>> Begin
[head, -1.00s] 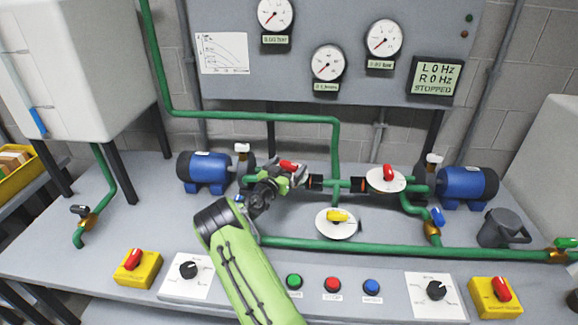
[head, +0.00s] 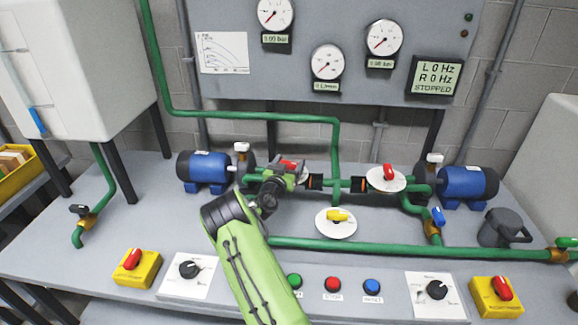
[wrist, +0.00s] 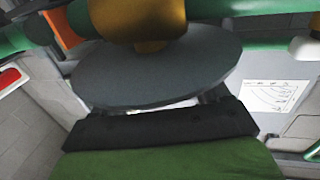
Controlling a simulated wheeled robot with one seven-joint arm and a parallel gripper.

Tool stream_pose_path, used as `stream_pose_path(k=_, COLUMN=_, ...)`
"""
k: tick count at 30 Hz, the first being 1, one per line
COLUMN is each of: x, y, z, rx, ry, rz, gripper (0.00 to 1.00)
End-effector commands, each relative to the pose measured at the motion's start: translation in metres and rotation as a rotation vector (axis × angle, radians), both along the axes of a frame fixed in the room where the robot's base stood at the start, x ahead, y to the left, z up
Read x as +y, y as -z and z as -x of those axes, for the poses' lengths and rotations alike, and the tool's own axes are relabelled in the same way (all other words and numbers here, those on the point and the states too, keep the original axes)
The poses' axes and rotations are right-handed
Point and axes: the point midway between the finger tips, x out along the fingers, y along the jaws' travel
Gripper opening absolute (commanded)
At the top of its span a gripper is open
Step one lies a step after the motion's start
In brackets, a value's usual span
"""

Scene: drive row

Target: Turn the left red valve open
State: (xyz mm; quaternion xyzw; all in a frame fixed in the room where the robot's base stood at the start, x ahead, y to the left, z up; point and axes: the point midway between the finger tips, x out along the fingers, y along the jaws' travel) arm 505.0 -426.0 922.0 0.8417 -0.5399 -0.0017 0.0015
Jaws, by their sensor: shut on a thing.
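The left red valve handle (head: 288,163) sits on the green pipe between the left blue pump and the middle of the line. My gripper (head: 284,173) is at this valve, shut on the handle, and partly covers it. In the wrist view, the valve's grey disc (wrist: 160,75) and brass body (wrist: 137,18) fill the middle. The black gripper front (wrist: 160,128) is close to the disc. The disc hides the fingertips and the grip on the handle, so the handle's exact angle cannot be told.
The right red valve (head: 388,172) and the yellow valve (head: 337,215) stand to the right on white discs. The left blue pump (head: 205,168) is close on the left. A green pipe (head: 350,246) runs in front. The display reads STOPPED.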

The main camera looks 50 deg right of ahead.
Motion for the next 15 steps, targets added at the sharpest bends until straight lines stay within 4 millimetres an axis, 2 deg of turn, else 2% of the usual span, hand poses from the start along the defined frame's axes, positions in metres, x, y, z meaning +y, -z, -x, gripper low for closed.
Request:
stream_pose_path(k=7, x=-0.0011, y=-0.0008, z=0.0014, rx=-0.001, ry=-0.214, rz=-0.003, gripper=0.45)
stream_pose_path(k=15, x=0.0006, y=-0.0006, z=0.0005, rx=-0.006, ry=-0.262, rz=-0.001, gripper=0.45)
>> End
>> Begin
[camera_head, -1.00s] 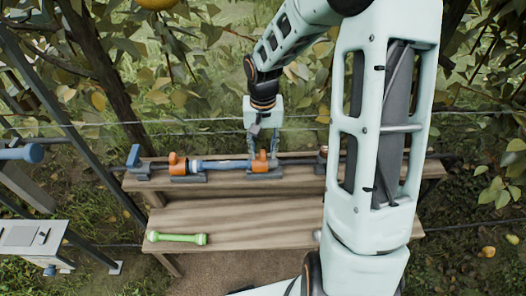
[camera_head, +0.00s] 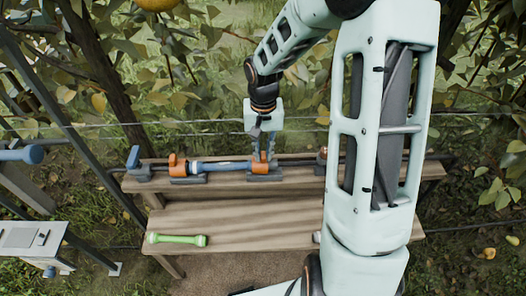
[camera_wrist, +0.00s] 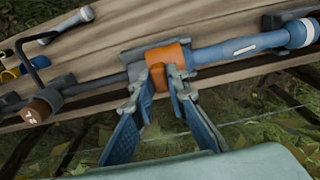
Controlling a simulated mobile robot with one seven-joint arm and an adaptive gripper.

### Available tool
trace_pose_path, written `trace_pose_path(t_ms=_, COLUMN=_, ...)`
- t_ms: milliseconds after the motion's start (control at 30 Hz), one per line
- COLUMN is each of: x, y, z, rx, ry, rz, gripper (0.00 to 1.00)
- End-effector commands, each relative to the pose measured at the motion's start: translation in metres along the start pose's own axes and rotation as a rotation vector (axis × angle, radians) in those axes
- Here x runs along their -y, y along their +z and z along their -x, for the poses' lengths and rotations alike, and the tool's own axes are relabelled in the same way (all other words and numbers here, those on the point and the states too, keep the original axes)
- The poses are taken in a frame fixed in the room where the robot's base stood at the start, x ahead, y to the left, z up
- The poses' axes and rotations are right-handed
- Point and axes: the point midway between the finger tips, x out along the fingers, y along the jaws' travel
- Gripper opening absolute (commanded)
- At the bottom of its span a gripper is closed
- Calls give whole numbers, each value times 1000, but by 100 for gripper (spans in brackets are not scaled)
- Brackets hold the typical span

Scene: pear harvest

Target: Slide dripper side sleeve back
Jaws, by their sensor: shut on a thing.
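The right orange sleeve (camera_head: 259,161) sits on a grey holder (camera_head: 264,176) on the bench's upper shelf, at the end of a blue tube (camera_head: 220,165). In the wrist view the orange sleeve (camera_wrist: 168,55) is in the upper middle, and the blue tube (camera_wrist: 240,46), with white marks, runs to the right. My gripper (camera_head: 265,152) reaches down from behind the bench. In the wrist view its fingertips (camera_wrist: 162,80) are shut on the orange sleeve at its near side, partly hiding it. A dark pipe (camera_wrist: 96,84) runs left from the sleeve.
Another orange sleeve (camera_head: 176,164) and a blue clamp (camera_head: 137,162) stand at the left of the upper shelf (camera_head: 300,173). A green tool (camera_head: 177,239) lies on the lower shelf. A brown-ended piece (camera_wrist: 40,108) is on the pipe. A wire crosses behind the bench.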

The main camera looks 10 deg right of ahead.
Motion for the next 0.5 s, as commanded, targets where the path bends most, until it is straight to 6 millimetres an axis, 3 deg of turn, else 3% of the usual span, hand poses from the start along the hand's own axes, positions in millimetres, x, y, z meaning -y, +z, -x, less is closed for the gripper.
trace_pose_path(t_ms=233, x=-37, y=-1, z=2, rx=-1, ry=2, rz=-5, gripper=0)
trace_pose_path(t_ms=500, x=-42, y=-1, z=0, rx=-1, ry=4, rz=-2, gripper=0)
>> End
WHAT TO PRODUCE. Of all the lines above, how many contain "states"? Give the number and nothing more.

WRITTEN RESPONSE. 2